Monday, May 28, 2007

and then we graduated...

I wish that I had the picture to post of Carys and me in our regalia on our bikes. Or even better would be a picture of both of our moms trying to get us to pose for a picture in our regalia on our bikes.

I think it summed college up nicely: I worked for four years to earn a hood, parade around in it for a day, and then immediately regress to childhood where you spend all day playing on your bike.

As many of you may have experienced, this trip has definitely given me something to talk about. Little did I know just how much I would appreciate that until I was home for a quick break in late March. As most of us know, somewhere around junior year of college, adults change their conversation from "have you decided on a major" or "you still don't have a boyfriend?" to "what on earth are you going to do after you graduate, especially with that, what was it? Oh, yes, history degree?" Typically, I would respond "hmmm, good question," to which the adult would say "graduate school" and I would reply, "oh no, well at least not yet. And definitely not in history." To this, the adult, perplexed would ask, with just one word: "teach?" and I would say "I hope not," and the adult would say "law school?" and I would say "no way," and the adult would look at me, totally confused as if I didn't know that my parents had spent about a million dollars on my education in hopes that someday I would find gainful employment.

Fortunately for me, Bike and Build has dramatically changed this conversation. Now it carries on in one of two ways. The first, where the adult again asks "what on earth are you going to do after you graduate, especially with that, what was it? Oh, yes, history degree?" My reply has become a casual, "oh, well, I plan to bike across the country." Genius. No one (but my big brother who constantly asks about life beyond the saddle (as if I can imagine that)) probes further into my future plans. They either sense that I am fundraising and change the topic to something like how Abby is getting along at Work Forest, or they ask about every detail of the trip (most likely thinking the thoughts recorded in the post labelled "an introduction to the summer"). For those of you who stuck around, intrigued (or at least faking it) thank you for your interest in my life after William and Mary, (but know that I can't help but think that I fooled you, at least a little bit).

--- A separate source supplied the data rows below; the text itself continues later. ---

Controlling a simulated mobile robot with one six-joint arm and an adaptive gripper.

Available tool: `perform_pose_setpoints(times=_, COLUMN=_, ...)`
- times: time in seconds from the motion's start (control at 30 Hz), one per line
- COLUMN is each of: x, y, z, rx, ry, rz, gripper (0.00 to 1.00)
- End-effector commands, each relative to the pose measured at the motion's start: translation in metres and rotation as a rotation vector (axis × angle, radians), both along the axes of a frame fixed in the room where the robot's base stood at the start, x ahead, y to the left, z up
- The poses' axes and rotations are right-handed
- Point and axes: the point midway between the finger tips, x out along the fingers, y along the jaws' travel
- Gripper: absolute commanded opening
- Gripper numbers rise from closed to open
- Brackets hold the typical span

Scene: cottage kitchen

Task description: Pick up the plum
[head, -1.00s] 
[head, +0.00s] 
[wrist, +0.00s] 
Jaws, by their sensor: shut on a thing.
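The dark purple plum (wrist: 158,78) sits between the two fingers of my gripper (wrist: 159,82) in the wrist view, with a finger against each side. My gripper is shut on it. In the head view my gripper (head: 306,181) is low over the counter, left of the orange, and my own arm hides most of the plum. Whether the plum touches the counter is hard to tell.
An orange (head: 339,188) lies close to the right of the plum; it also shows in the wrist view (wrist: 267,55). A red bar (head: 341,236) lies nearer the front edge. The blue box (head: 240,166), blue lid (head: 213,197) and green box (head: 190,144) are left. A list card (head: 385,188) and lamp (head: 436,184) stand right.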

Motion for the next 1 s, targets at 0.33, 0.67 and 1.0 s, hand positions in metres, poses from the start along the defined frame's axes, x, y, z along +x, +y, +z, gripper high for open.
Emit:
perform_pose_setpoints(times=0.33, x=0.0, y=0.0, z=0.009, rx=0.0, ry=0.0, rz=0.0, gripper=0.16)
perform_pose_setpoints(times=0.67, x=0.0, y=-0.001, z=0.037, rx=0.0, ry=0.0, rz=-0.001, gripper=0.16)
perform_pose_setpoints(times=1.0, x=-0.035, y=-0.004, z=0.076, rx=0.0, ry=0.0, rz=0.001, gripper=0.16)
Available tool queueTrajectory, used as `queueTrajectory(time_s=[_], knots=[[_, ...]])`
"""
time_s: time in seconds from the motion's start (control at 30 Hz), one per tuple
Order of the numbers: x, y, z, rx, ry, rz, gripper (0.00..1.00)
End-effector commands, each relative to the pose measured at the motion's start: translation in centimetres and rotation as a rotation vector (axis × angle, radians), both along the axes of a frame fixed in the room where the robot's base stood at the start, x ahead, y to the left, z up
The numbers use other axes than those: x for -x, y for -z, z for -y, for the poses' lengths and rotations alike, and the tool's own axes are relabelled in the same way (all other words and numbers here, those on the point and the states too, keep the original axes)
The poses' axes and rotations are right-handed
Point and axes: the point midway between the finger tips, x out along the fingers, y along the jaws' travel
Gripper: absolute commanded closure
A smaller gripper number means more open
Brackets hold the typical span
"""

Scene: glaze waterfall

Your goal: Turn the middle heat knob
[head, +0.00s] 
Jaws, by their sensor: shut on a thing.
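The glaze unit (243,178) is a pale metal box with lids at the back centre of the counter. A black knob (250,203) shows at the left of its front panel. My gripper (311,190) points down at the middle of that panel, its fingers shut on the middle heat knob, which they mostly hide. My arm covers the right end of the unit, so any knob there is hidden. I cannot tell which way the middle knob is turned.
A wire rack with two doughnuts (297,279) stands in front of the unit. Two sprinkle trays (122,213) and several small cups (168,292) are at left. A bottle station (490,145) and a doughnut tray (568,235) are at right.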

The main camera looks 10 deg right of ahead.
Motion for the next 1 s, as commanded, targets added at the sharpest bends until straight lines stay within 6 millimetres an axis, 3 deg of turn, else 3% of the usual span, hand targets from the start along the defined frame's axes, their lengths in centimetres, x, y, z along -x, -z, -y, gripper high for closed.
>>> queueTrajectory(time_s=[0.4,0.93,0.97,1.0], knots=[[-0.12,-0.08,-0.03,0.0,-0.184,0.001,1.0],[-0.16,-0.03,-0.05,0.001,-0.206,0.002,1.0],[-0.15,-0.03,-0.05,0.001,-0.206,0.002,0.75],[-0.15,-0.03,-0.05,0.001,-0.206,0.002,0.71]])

It is my sincere recommendation to anyone future graduate that you find something like Bike and Build (after this summer I will let you know if Bike and Build as a conversation topic was really worth the work) to keep all those 'adults' off your back. It probably has to be a pretty wacky idea if you want to keep them wide-eyed, so don't settle for travelling across Europe, if you want to keep them occupied, tell them that you are living in Atlantis, or traveling to the former planet Pluto, or, the faithful fall-back biking across the one of the seven continents.